Sekitar pukul 08.00 WITA (07.00 WIB), pesawat mendarat dengan selamat di Bandara El Tari, Kupang. Saya sempat berfoto sejenak dengan latar belakang pesawat dan pegunungan di belakangnya di bandara tersebut sebelum masuk ke ruang klaim bagasi. Itu pun karena “dipaksa” Dr Sastri.


“Fotolah Hary... Bilo lai foto di siko (kapan lagi foto di sini, red),” kata Dr Sastri dengan bahasa Minang, bahasa ibunya.

Dengan sedikit malu, saya serahkan smartphone saya kepadanya. Ada beberapa pose yang kaku dalam hasil yang saya lihat setelah itu. Maklumlah, selain tak fotogenik, juga karena masih menahan rasa sakit di telinga kiri saat landing tadi.

Menunggu beberapa lama, setelah mendapat bagasi masing-masing, kami keluar. Gabby, seorang pemilik penyewaan kendaraan sudah menunggu. Dia langganan Dr Sastri Sunarti yang beberapa kali ke Kupang, Pulau Sabu, maupun Pulau Raijua. Orangnya tinggi, agak kurus, dengan rambut lurus, dengan wajah khas NTT, dengan kulit  sawo matang. Ada bercak warna putih seperti kulit mengelupas di sekitar bibir dan beberapa bagian tubuhnya, tetapi keramahannya ditanggung seratus persen.

Dengan Kijang Innova warna hitamnya, kami dibawa langsung ke Pelabuhan Tenau, Kupang, yang jaraknya dari Bandara El Tari sekitar 15 km. Harus masuk dan berkeliling Kota Kupang dulu sebelum menuju Tenau. Rencananya, pagi itu kami langsung menyeberang ke Pulau Sabu dengan kapal cepat yang hanya memakan waktu sekitar 4-5 jam. Di sepanjang perjalanan, Gabby bercerita tentang banyak hal, mulai dari bagaimana Gubernur NTT yang baru, Victor Lieskodat, memerintah –dengan sangat keras namun baik, setidaknya menurut Gabby— hingga bagaimana kehidupan masyarakat Kupang, baik dalam sosial-budaya maupun dalam menjaga kerukunan beragama yang memang lumayan heterogen.

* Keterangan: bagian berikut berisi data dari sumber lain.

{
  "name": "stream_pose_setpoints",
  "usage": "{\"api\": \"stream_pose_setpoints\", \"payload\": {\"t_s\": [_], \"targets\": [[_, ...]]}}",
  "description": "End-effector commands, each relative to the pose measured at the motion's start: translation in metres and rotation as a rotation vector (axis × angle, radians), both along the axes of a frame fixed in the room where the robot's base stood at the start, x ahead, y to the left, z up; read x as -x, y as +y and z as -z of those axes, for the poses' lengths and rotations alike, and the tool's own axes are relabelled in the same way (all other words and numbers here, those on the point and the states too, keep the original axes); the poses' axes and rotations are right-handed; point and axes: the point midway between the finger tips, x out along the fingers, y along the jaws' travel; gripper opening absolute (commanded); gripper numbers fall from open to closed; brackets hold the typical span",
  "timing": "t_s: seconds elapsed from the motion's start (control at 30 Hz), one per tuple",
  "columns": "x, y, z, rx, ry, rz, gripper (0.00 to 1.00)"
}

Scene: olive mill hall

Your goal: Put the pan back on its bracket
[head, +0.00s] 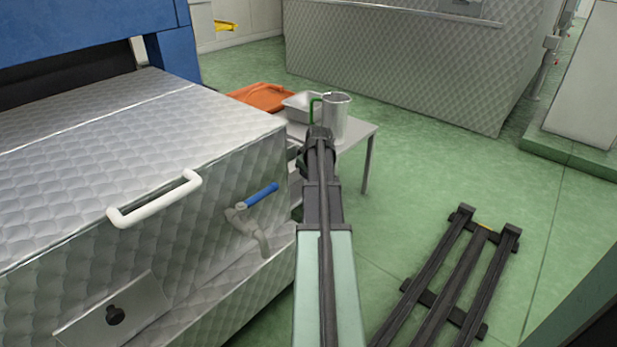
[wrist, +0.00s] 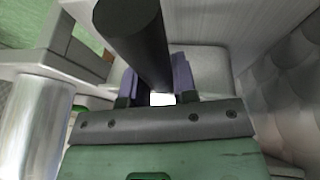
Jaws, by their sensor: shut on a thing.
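My gripper (head: 318,140) is at the far end of my arm in the head view, between the quilted metal machine and the small table. In the wrist view its two purple-grey fingers (wrist: 155,88) are shut on a thick dark round bar, which looks like the handle of the pan (wrist: 135,35). A pale grey surface shows behind the fingers; I cannot tell if it is the pan's body. In the head view my arm hides the held thing. I cannot make out the bracket for certain in either view.
The small table (head: 358,140) bears a metal jug (head: 337,120) with a green handle, close to my gripper, and a grey tray (head: 300,105). An orange tray (head: 262,97) is behind. A blue-handled tap (head: 262,195) juts from the machine (head: 200,110) on the left.

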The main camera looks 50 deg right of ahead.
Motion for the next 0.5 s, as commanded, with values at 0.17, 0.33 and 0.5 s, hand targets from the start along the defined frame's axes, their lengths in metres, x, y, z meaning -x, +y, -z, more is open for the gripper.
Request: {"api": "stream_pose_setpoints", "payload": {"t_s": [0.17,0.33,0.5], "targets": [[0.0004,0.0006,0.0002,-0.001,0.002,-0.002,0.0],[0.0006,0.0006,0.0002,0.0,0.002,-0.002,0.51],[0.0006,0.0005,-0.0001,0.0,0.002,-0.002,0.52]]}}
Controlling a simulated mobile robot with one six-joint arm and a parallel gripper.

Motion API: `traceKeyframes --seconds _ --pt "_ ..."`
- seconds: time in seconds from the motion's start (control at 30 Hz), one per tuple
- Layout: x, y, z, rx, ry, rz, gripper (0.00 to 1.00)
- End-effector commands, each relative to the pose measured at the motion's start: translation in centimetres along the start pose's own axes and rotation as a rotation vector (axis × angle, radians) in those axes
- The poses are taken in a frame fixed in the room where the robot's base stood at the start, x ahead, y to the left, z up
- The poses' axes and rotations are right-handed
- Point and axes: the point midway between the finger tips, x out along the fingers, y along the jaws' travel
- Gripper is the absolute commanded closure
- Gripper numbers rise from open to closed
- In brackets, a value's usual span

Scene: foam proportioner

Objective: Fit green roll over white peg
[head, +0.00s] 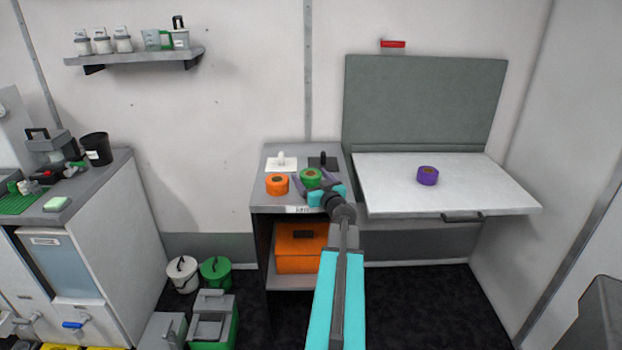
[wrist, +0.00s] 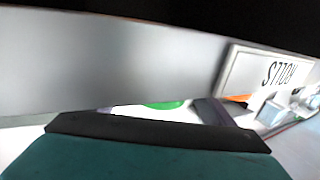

Sesampai di depan pelabuhan, saya dan Mbak Eko Marini turun untuk memastikan apakah ada tiket keberangakatan untuk pagi ini. Ada kerumunan orang ramai di salah satu loket penjualan tiket, tetapi terjanya itu bukan untuk ke Pulau Sabu. Ketika kami tanya di mana untuk bisa mendapatkan tiket ke Sabu, si petugas mengatakan kalau loketnya di sebelah.

Kami pergi ke sebelah, tetapi loketnya tutup. Di kaca loket itu tertempel beberapa pengumuman.

Kayaknya kita tak bisa menyeberang pagi ini, Mbak,” kata saya ke Mbak Marini.

“Iya,” jawabnya. Terlihat mukanya yang pucat dan letih.

Pagi itu kami tak bisa langsung menyeberang. Kapal cepat KM Express Cantika tidak berlayar setiap hari. Dalam jadwal yang ditempel di kaca loket mereka tadi, mereka menjadwal keberangkatan pada pukul 10.00 WITA setiap hari Selasa, Kamis, dan Minggu.

Dan sekarang hari Rabu!

Salah seorang petugas di pelabuhan memberi informasi kalau ingin berangkat hari Rabu itu juga, sebaiknya naik KM Fungka yang berangkat setiap hari pada jam 21.00 WITA.

Gabby dan Dr Sastri memanggil-manggil saya sambil  –sepertinya—menahan tawa. Setelah dekat, ucapan istri almarhum Amin Sweynee itu membuat saya malu.